Democrats in Congress voiced outrage and insisted the messages showed clear collusion, with California Representative Adam Schiff, the top Democrat on the House intelligence committee, declaring that “all of the campaign's previous denials obviously now have to be viewed in a different context”.

Yet Republicans - who stand the most to lose politically from Mr Trump's Russia ordeal - did not join in the condemnation.

Senate Majority Leader Mitch McConnell said he was confident Senate investigators would “get to the bottom of whatever happened”. And Senator Susan Collins, a Maine Republican on the intelligence committee, cautioned that the emails were “only part of the picture”.

Mr Trump Jr, who was deeply involved in his father's presidential campaign, portrayed his decision to release the emails as an effort “to be totally transparent”. In fact, they had already been obtained by The New York Times.

Hours after the son posted the emails, the father rose to his defence.

“My son is a high-quality person and I applaud his transparency,” the president said in a statement read to reporters by White House spokeswoman Sarah Huckabee Sanders.

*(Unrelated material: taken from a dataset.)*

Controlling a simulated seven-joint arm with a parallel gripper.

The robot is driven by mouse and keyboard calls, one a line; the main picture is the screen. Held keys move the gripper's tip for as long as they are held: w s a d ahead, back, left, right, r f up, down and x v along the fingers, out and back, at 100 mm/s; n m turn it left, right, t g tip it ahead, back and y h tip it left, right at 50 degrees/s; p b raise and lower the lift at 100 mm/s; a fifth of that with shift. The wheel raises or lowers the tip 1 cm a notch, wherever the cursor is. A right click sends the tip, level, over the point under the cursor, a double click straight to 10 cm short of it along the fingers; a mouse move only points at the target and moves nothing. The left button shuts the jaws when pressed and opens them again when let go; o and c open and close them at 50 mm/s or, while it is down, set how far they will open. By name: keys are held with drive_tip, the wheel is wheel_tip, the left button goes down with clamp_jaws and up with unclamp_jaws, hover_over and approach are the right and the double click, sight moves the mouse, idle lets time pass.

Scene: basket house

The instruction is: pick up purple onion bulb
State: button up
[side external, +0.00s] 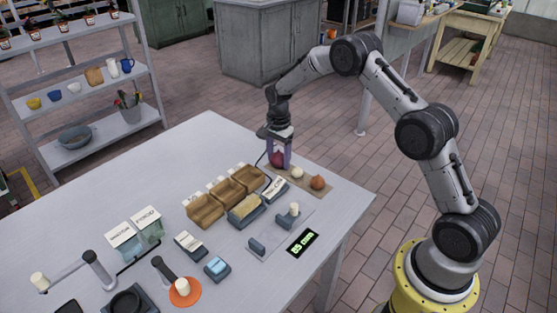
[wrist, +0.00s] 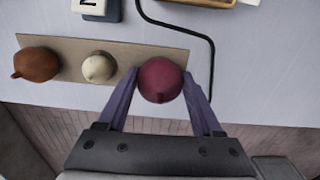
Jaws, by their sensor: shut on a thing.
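The purple onion bulb (wrist: 160,80) is round and dark red-purple. It sits between the two purple fingers of my gripper (wrist: 163,92) in the wrist view, at the right end of a flat tan board (wrist: 72,44). My gripper is shut on it, with a finger at each side. In the side external view the onion (side external: 277,160) shows between the fingers of my gripper (side external: 278,158), at the board's far end. I cannot tell whether the onion still touches the board. A white bulb (wrist: 98,67) and a brown bulb (wrist: 36,64) lie on the same board.
Three wooden bins (side external: 206,210) stand to the left of the board on the grey table (side external: 160,170). A black cable (wrist: 211,60) runs close beside the onion. A display reading "85 mm" (side external: 303,242) lies nearer the camera. The table's far edge is close to the board.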

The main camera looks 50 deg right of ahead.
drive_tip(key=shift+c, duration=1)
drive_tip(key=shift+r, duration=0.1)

Although Ms Sanders declined to answer questions about the emails, she stood by the White House's long-standing insistence that no-one in Trump's campaign colluded to influence the election.

US intelligence agencies have said the Russian government meddled in the presidential election through hacking to aid Mr Trump.

As congressional committees and Special Counsel Robert Mueller investigate, the emails will almost certainly be reviewed for any signs of coordination with the Kremlin, which the White House and Mr Trump Jr have repeatedly said did not take place.

In the emails - dated early June 2016, soon after Mr Trump secured the Republican nomination - music publicist Rob Goldstone wrote to Mr Trump Jr to connect him to Russian attorney Natalia Veselnitskaya. Mr Goldstone wrote that the information “would be very useful to your father”.

“If it's what you say I love it especially later in the summer,” Mr Trump Jr replied in one of the emails. Days later, Ms Veselnitskaya met with Mr Trump Jr on 9 June at Trump Tower in New York. Ms Veselnitskaya has denied ever working for the Russian government.